2014 Literature Circle 7th grade
My email is rebecca_poulson@hotmail.com, phone 747-3448
Here is this handout as a pdf.
Tentative schedule: This week (October 10th) get the book Adventures of Huckleberry Finn, and read chapters 1-16, research something about the background of the book, sticky-note a passage that sticks out to you.
Next week we’ll share the background research and discuss the part of the book we’ve read. The assignment will be to write a paragraph, from the discussion or your own thoughts, and read the middle third of the book.

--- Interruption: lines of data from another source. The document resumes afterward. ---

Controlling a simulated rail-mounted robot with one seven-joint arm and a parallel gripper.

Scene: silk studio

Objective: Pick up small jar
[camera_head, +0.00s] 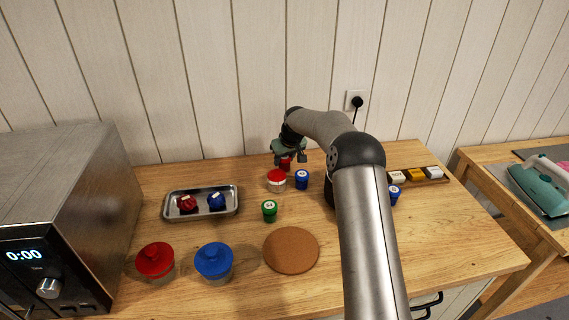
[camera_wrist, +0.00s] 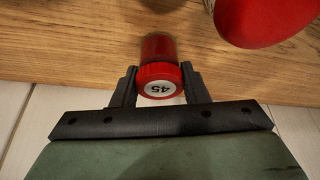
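A small red jar (camera_head: 285,164) stands at the back of the wooden table, beneath my gripper (camera_head: 290,157). In the wrist view, the jar's red lid (camera_wrist: 158,73) bears a white label reading 45. My gripper (camera_wrist: 160,80) shows there with one finger on each side of the lid. The fingers are spread and look close to the lid's sides; I cannot tell whether they touch it. In the head view, the gripper partly hides the jar.
A larger red-lidded jar (camera_head: 277,181) stands close in front; its red lid (camera_wrist: 262,18) shows in the wrist view. A blue jar (camera_head: 302,180) and green jar (camera_head: 269,211) are near. A metal tray (camera_head: 176,213) lies left, a cork mat (camera_head: 291,250) in front.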

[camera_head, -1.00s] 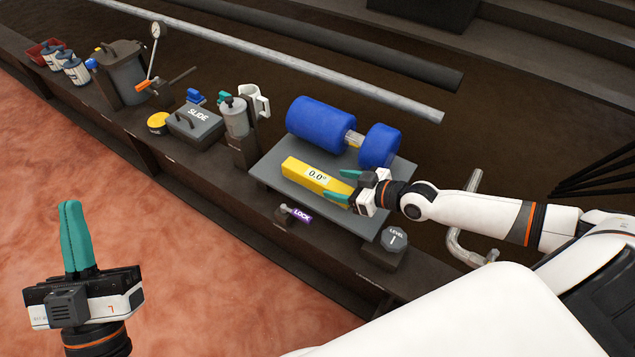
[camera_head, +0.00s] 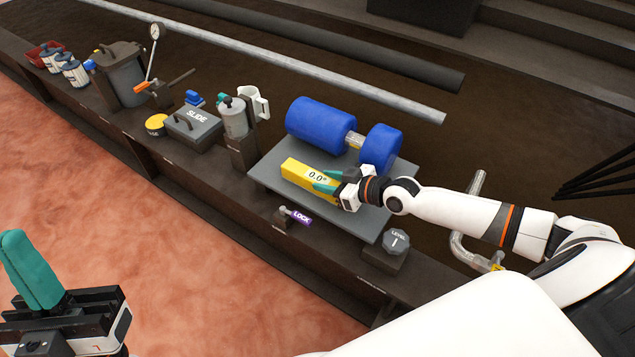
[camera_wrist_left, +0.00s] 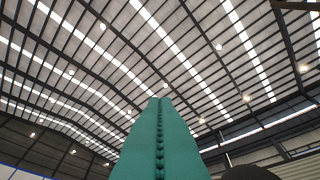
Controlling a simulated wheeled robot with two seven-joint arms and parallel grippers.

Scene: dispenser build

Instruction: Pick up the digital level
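The digital level (camera_head: 299,171) is a yellow bar with a white "0.0°" display. It lies on the grey plate (camera_head: 272,178), in front of the blue rollers. My right gripper (camera_head: 329,180) has its teal fingers on either side of the level's right end, beside the display. The fingers sit close to the level's sides, but I cannot tell whether they press on it. The gripper hides that end. My left gripper (camera_head: 33,270) is at the lower left, over the reddish floor, fingers together and empty. Its closed fingers (camera_wrist_left: 161,140) also show in the left wrist view.
Blue rollers (camera_head: 321,121) stand just behind the level. A purple LOCK tag (camera_head: 302,216) and a LEVEL knob (camera_head: 396,240) are at the plate's front. A grey SLIDE box (camera_head: 193,125) and a cylinder in a stand (camera_head: 234,119) are to the left.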

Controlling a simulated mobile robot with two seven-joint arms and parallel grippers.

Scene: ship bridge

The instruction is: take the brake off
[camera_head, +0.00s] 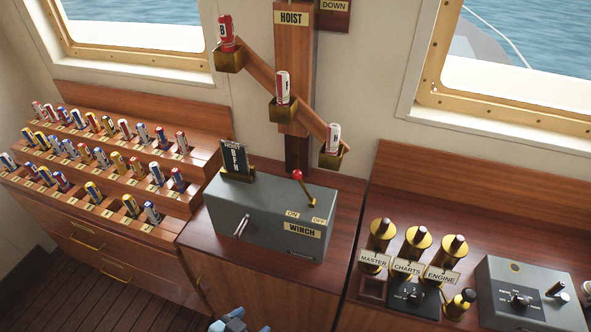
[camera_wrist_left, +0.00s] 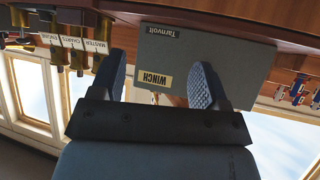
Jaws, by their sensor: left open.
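The grey winch box (camera_head: 265,225) stands on a wooden cabinet. A lever with a red knob (camera_head: 297,175) rises from its top and leans left, toward the side of the ON label (camera_head: 292,214); the OFF label (camera_head: 319,220) is at its right. A short silver lever (camera_head: 241,226) sticks out of the front. My left gripper (camera_head: 240,323) shows partly at the bottom edge, below and in front of the box. In the left wrist view, which is upside down, its fingers (camera_wrist_left: 160,72) are open and apart, with the winch box (camera_wrist_left: 225,65) beyond them. My right gripper is not in view.
A stepped rack (camera_head: 110,165) of coloured cans stands left. Above the winch, a hoist post (camera_head: 293,60) bears a slanted beam with three cans. A dark card (camera_head: 235,158) stands on the winch box.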

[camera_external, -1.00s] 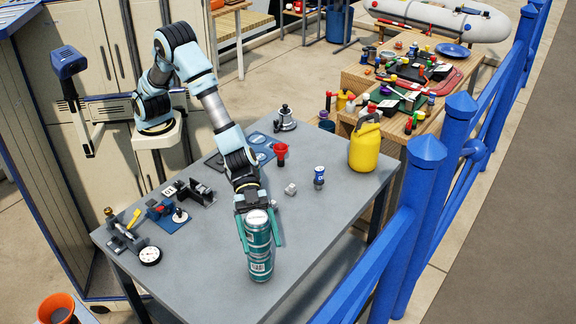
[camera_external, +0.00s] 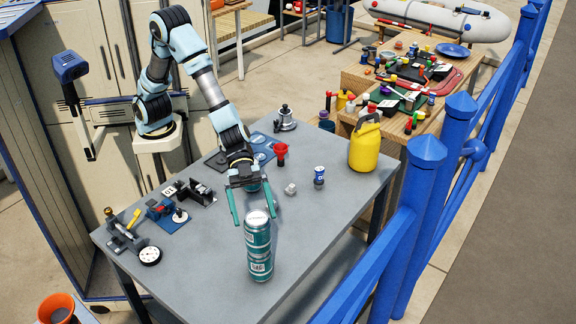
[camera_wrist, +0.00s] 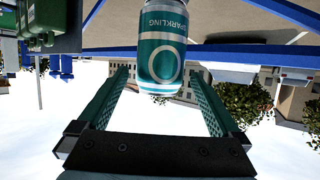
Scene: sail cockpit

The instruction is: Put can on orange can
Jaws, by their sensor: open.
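A teal and white can (camera_external: 257,229) stands upright on top of a second teal-banded can (camera_external: 260,265) near the table's front edge. I see no clearly orange can; the lower can looks teal and white here. My gripper (camera_external: 254,218) is open and empty behind the stack, its two fingers apart. In the wrist view, the can marked "SPARKLING" (camera_wrist: 162,45) shows upside down beyond the open fingers, clear of both. The lower can is not clearly seen in the wrist view.
The grey table (camera_external: 200,265) is bare around the stack. A small blue and white can (camera_external: 319,176), a red funnel-like item (camera_external: 281,152) and a yellow jug (camera_external: 365,147) stand to the right. Tools such as a dial gauge (camera_external: 150,256) lie at left. A blue railing (camera_external: 412,210) runs along the right.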

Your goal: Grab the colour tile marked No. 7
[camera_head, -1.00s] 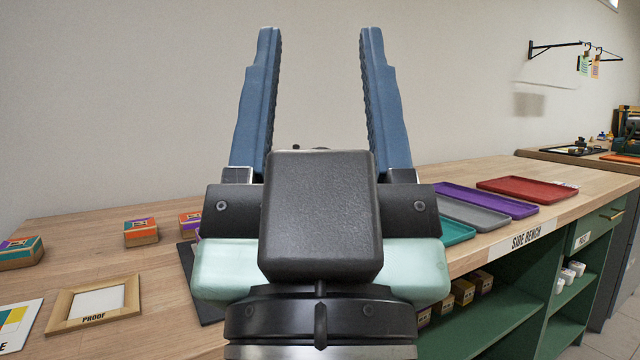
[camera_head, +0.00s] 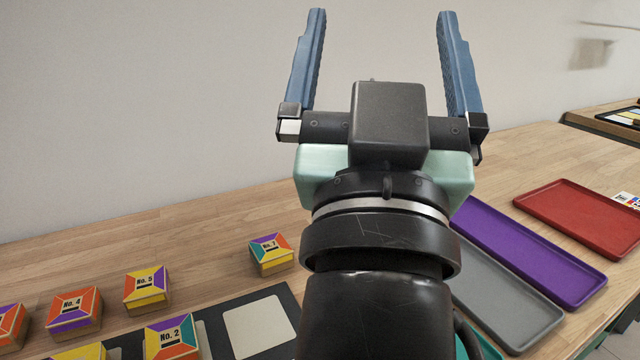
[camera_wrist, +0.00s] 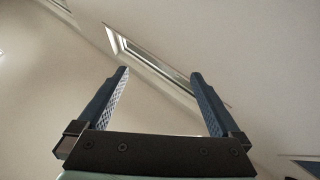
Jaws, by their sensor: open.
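The colour tile marked No. 7 (camera_head: 270,254) sits on the wooden bench in the head view, left of my arm. Its top shows teal, orange, yellow and purple around a label. My gripper (camera_head: 381,65) is raised above the bench, fingers pointing up, open and empty. It is above and to the right of the No. 7 tile, well apart from it. In the wrist view my gripper (camera_wrist: 160,80) shows two spread blue fingers with only ceiling and wall beyond; no tile shows there.
Tiles No. 5 (camera_head: 147,289), No. 4 (camera_head: 74,312) and No. 2 (camera_head: 171,338) stand to the left. A dark board with a pale blank square (camera_head: 258,327) lies in front of No. 7. Purple (camera_head: 535,250), grey (camera_head: 507,300) and red (camera_head: 585,222) trays lie right. Bare bench surrounds No. 7's back.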

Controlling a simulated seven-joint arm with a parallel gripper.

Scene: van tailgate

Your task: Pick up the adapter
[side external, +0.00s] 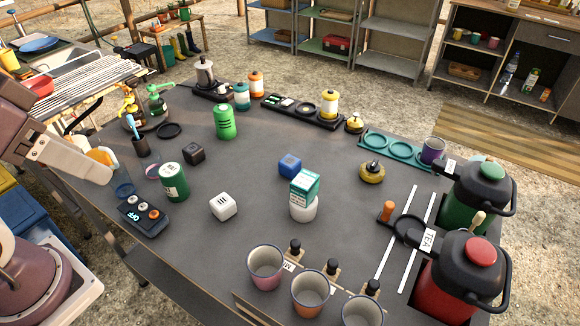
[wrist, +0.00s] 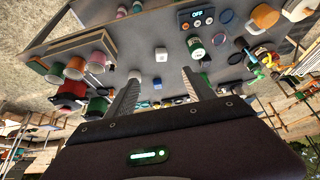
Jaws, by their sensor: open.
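I cannot tell for certain which piece is the adapter. A small white cube (side external: 223,206) with dark marks on top sits on the grey table, and it also shows in the wrist view (wrist: 161,54). A black cube (side external: 194,153) and a blue cube (side external: 290,165) are similar in size; the blue one shows in the wrist view (wrist: 158,84). A brass round fitting with a dark top (side external: 371,172) lies farther right. My gripper (wrist: 160,76) is open and empty, its two fingers apart, above and away from the table items.
A green labelled can (side external: 173,182) and a dark device with knobs (side external: 144,215) stand at left. Mugs (side external: 266,267) line the front; green (side external: 475,195) and red (side external: 464,282) urns stand right. The middle has free room.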

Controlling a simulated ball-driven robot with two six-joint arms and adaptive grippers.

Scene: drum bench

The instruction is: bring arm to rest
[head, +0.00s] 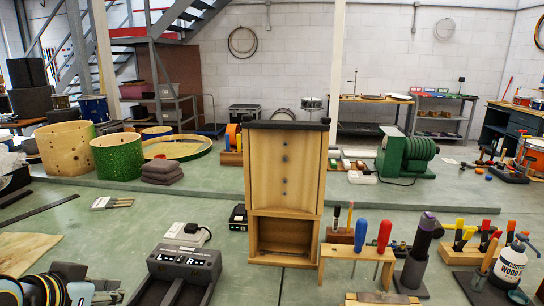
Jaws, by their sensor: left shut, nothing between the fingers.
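My left gripper (106,296) is low at the bottom left corner of the head view, at the end of my dark, round-jointed arm. It is shut and empty, and part of it is cut off by the lower edge. It is apart from the grey device (186,264) with a lit display to its right. My right gripper is not in view.
A wooden cabinet (283,172) with a dark top stands mid-bench. To its right are a wooden tool rack (345,252), a purple-topped tool in a grey holder (411,274) and a white glue bottle (508,265). Bench left of the cabinet is partly clear.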

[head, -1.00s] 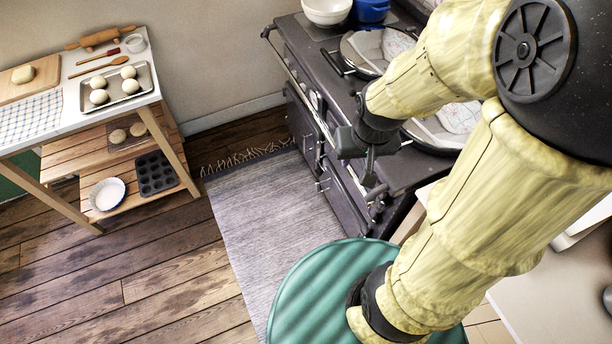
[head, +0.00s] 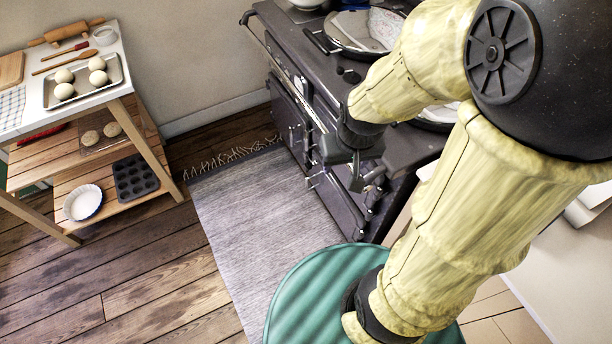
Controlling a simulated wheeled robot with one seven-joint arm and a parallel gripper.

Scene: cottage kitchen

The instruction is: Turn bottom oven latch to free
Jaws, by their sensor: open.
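The dark range oven (head: 288,62) stands along the wall at the upper middle, its front doors facing left toward the rug. A small metal latch (head: 312,180) shows low on its front, just left of my gripper; I cannot tell which way it is turned. Another latch (head: 294,132) shows on a door farther back. My gripper (head: 362,182) is open and empty-looking, pointing down beside the oven's front edge. It is a little right of the lower latch, apart from it in the picture. My arm and gripper hide part of the nearer oven front.
A grey fringed rug (head: 260,220) lies on the wooden floor before the oven. A wooden baking table (head: 150,150) with a dough tray (head: 112,80) stands at the left. The floor between table and oven is clear.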

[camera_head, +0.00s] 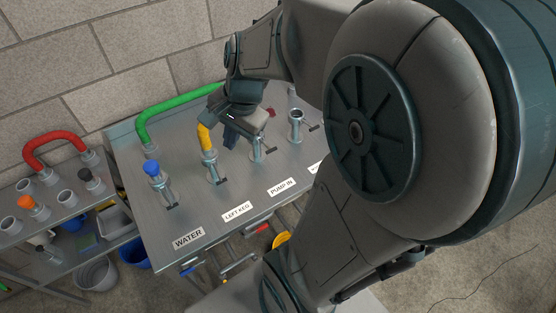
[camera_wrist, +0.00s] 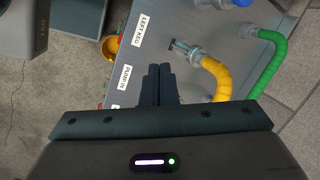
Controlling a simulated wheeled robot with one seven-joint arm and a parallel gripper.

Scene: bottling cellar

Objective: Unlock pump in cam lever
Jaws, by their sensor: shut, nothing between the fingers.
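The metal bench (camera_head: 160,216) carries several upright pipe fittings with cam levers behind labels. The PUMP IN label (camera_head: 282,187) is near the front edge; it also shows in the wrist view (camera_wrist: 124,81). The pump in fitting (camera_head: 257,147) stands behind it, with its dark-tipped cam lever (camera_head: 269,151) pointing to the front right. My gripper (camera_head: 230,138) is at the fitting's left, above the bench; whether it touches is unclear. In the wrist view, my gripper (camera_wrist: 160,71) has its fingers together and empty, and hides the pump in fitting and lever.
A yellow hose (camera_head: 203,137) rises from the left keg fitting close beside my gripper. A green hose (camera_head: 178,103) arches behind. The water fitting has a blue cap (camera_head: 151,167). A shelf cart with a red hose (camera_head: 52,137) stands left. My arm hides the bench's right end.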

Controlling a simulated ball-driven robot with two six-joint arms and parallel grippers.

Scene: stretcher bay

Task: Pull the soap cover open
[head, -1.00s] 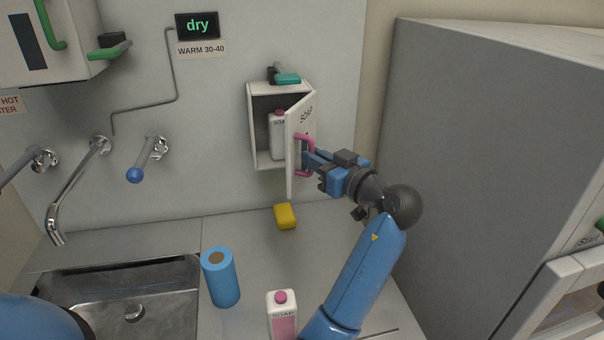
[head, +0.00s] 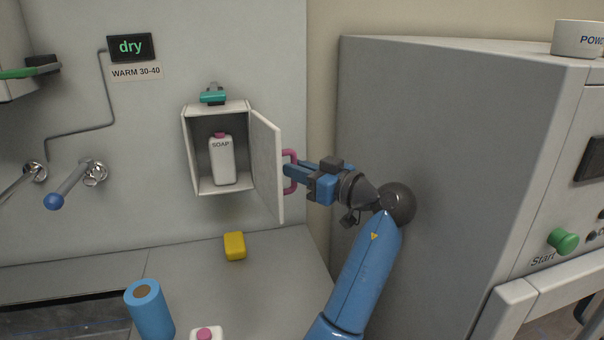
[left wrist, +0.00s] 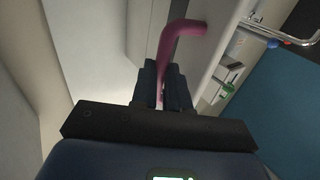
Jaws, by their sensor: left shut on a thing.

Week 3 Share our paragraphs, discuss what we read, and assignment will be the same as before, a paragraph and read the rest of the book.
Week 4 Talk about the whole book, and the task will be to write a one-page essay on a topic of your choice, but I’ll suggest taking a particular incident and telling how you believe it fits into the book.
Week 5 We’ll share these, and the task will be to edit and post, and start next book.
We’ll play it by ear, not to overload anybody but make it interesting.
The other books (this can also change):
Boy by Roald Dahl
Call of the Wild (also a Battle book)
Haa Shuka (classic Tlingit oral literature)
Haunting of Hill House by Shirley Jackson
Jane Eyre
Great Expectations
Absolutely True Diary of a Part-Time Indian
great short stories, American and English
Frankenstein
Hamlet
Kidnapped
Kidnapped, Hamlet, and Frankenstein we don’t have copies of, but I’m looking at your being able to buy through the bookstore (they are pretty cheap).
So jumping right into 1840s small town Missouri, in the opening chapter of Huckleberry Finn, probably won’t make a lot of sense. There are a lot of books where you just have to move on, keep reading. Especially if this is one of the first books you’ve read from the 1800s, you’ll have to read a few before you get a sense of not only the language but the customs and objects we don’t have any more.
There are some great Modern novels, like Faulkner’s The Sound and the Fury, which opens from the point of a view of a severely mentally challenged man (who’s also going back and forth in his memory), or James Joyce’s Ulysses, or Gravity’s Rainbow by Thomas Pynchon, which don’t make a lot of sense when you first read them – and that’s part of what the book is, opening up space for our participation.
The main thing with literature is that there is no One Right Answer or response. These are all great books because there is so much to encounter, so many levels and ways they can resonate with your life and thoughts. They all have flaws and you don’t have to like them. And, they will be different when you read them as an adult, probably better.
So don’t worry. Jump on in and enjoy.